Ahead of January’s special legislative election, almost all political groups, with the notable exception of the severely depleted Fujimoristas, promised to either eliminate or curb the privilege. Polls showed nearly 80% support for abolishing it.

Originally intended to shield lawmakers from politically motivated criminal prosecutions, parliamentary immunity has instead become synonymous with congressional corruption. Time and again, legislators have triggered public fury by using it to avoid or delay justice for apparently well-founded accusations of everything from taking kickbacks to drunkenly groping an airline stewardess.

But six months after that election, the proposed reform’s tortured progress through Congress has sparked yet more political instability, while also shining a light on why so many here view electoral politics with deep cynicism – including Peruvian politicians’ penchant for flagrantly reversing campaign promises once in office.

The latest flashpoint was a series of reforms, passed in Congress by 110 votes to 13, without debate and in a matter of minutes late on July 5. While scrapping immunity, changes to the fine print would in practice have strengthened lawmakers’ protections in various circumstances. The move was a response to President Martín Vizcarra’s proposal to put the matter to a referendum.

Currently, only Congress can lift one of its members’ immunity, something it has frequently refused to do. The new proposal, which as a constitutional reform would need to be approved again by another two-thirds supermajority before the end of the year, would do away with that immunity altogether – with one important exception: Any misdeed carried out in the course of congressional duties would remain safe from prosecution.

That definition would include, for example, influence peddling and demanding or receiving bribes. It could also rule out prosecution for another crime that has been repeatedly unearthed in Peru’s congress, namely lawmakers forcing their official staff to give them a percentage of their wages.

For good measure, and completely out of the blue, Congress also stripped all immunity from the president, judges on the constitutional court and the defensor del pueblo, the official human rights ombudsman.

This last detail was apparently a response – a juvenile one, according to its many critics – to Vizcarra’s very public browbeating of a recalcitrant Congress into advancing his reform agenda, which includes barring those with corruption convictions from public office, holding open party primary elections, and having equal numbers of male and female candidates.

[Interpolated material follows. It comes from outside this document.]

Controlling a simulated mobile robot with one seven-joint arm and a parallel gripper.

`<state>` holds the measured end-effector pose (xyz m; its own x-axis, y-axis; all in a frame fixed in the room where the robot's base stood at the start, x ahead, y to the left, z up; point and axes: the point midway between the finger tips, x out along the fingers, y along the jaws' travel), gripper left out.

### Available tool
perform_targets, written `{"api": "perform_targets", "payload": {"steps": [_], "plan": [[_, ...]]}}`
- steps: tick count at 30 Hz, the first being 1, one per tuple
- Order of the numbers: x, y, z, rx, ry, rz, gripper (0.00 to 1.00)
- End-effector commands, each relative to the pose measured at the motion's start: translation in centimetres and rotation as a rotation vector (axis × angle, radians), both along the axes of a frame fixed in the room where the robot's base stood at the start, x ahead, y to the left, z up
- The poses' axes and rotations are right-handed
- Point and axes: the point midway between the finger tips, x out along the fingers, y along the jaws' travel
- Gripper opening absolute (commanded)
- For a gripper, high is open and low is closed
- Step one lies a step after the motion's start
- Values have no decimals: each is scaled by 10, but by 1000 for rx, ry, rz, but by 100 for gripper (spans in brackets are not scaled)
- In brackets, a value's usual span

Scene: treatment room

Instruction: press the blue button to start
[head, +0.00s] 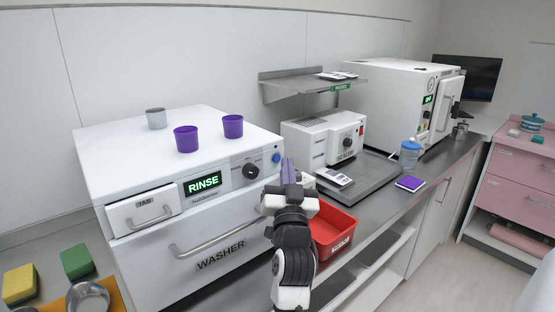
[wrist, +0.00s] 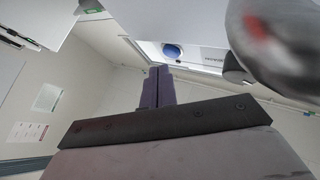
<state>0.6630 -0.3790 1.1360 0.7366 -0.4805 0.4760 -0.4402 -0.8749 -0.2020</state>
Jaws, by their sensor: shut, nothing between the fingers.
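The blue button (head: 276,158) is a small round knob at the right end of the white washer's (head: 130,248) control panel, beside a black dial (head: 250,171). The display reads RINSE. The blue button also shows in the wrist view (wrist: 172,51), near the top, beyond my fingertips. My gripper (head: 288,166) has purple fingers, shut and empty, just right of and close to the button in the head view. In the wrist view my fingers (wrist: 158,74) point up toward the button, with a visible gap in the picture. I cannot tell the exact distance.
Purple cups (head: 186,139) and a grey cup (head: 156,118) stand on the washer. A red bin (head: 333,228) is right of my arm. A white device (head: 322,139) and a grey tray (head: 360,182) lie on the counter to the right. A shelf (head: 312,85) hangs above.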

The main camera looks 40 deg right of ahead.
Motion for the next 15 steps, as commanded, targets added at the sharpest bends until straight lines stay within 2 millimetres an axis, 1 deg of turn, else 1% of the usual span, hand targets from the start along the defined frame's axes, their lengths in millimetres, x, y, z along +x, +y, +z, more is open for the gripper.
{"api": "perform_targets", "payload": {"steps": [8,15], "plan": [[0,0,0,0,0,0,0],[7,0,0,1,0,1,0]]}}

The reaction has been uproar. More than a dozen political scientists and lawyers advising the constitutional committee, which had come up with the draft text, quit in protest. The media and public expressed outrage, and constitutional experts warned that the measures violate Peru’s magna carta and will likely be overturned in court.

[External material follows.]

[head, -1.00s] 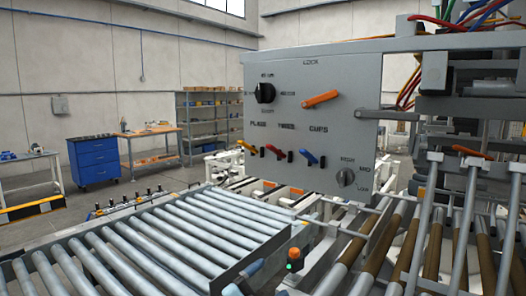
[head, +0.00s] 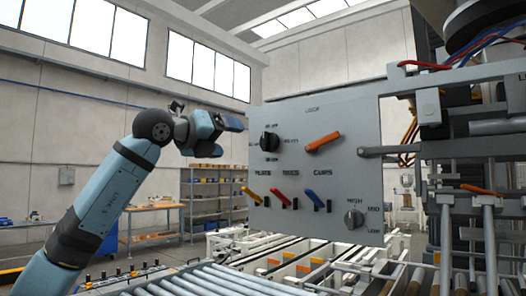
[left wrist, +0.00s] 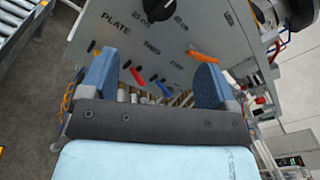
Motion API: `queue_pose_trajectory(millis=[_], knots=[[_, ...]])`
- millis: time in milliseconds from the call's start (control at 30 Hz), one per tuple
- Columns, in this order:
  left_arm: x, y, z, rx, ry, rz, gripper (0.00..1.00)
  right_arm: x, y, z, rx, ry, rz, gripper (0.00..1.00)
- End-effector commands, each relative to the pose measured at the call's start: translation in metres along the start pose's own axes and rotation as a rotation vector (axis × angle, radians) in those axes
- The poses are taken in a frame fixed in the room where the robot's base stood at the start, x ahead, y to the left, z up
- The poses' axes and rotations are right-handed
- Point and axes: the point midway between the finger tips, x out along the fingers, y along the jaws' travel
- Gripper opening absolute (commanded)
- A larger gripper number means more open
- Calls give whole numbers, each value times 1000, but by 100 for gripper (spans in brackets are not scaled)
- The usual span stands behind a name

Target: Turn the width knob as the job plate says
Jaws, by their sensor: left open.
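The black knob with cm marks around it (head: 269,142) is on the upper left of the grey control panel (head: 345,185). It also shows at the top edge of the left wrist view (left wrist: 158,9), partly cut off, with a 45 cm mark beside it. Its exact pointing is too small to tell. My left gripper (head: 229,138) is open and empty, left of the panel and apart from the knob. In the left wrist view its two blue fingers (left wrist: 155,80) stand wide apart before the panel. I cannot make out a job plate. My right gripper is not in view.
The panel also carries an orange LOCK lever (head: 323,142), yellow, red and blue (head: 315,199) small levers, and a grey HIGH-MID-LOW knob (head: 353,219). A roller conveyor (head: 215,281) lies below. Machine frame and cables stand at the right.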

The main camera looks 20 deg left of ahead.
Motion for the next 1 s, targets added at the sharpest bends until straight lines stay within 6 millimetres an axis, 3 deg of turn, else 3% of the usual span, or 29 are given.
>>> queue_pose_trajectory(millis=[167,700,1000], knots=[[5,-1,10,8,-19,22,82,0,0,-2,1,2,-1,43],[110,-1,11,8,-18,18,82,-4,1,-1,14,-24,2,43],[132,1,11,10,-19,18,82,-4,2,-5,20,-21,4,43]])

Vizcarra suggested that lawmakers may have intended to disrupt the process altogether. “They want to mess around with us and for the elimination of immunity to collapse,” he said.

According to Javier de Belaunde, a constitutional lawyer and newspaper columnist, if Congress does not reverse itself the reforms could lead to a crisis of governability.

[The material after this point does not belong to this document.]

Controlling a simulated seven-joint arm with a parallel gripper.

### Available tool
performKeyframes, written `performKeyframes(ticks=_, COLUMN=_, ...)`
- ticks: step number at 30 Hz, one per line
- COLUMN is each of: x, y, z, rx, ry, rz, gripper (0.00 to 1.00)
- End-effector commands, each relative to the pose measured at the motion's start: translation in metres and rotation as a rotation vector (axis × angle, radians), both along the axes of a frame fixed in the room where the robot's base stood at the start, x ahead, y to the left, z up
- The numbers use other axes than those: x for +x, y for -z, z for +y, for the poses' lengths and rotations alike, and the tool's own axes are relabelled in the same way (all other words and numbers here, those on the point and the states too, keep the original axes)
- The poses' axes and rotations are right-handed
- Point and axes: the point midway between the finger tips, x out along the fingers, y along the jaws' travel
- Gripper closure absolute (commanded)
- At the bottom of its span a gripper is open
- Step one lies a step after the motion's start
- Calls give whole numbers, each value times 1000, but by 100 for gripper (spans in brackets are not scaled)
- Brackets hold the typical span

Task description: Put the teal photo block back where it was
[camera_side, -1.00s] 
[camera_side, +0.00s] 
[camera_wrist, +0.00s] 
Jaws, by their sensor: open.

“If you get rid of these protections for the constitutional court, then you could have those judges dragged into criminal proceedings for their rulings,” De Belaunde told AQ. “It’s very dangerous.”

What remains less clear is why a Congress often accused of populism and electoral calculation would pass such an obviously unpopular measure. Although the new Congress lacks what critics describe as the authoritarian majority of its predecessor, its very fragmentation makes it hard to predict.

Many of its members may be acting on undisclosed economic interests or simply looking to grab headlines, said political scientist Eduardo Dargent. “The mix of diverse interests in play drives a Congress that could be very dangerous,” he warned in a newspaper interview.

De Belaunde adds: “There are also many neophyte members, who are inexpert in constitutional issues, who may have voted without realizing how negative the implications for the country are.”

But the current Congress also has its share of old school politicians, including Omar Chehade, the president of the constitutional committee that drafted the reforms in record time before presenting them to weary lawmakers late at night.

Chehade is best known for his brief stint as one of Ollanta Humala’s vice presidents – and above all for his role in a corruption scandal that forced him to step down from that post and saw his brother serve three years behind bars. At the time, Chehade was also a member of Congress, which narrowly voted to block his prosecution by maintaining his parliamentary immunity.

He is now facing calls to resign while claiming that the legislature as a whole should share the blame for the “misunderstanding.” Congress, meanwhile, is looking increasingly likely to amend its proposal to bring it back into line with what Peruvians actually voted for in January.

Peru’s next general election is scheduled for April, just nine months away. But based on lawmakers’ erratic handling of this emblematic issue, that may feel like a lifetime for those pinning their hopes on Vizcarra turning his reform agenda into real political change.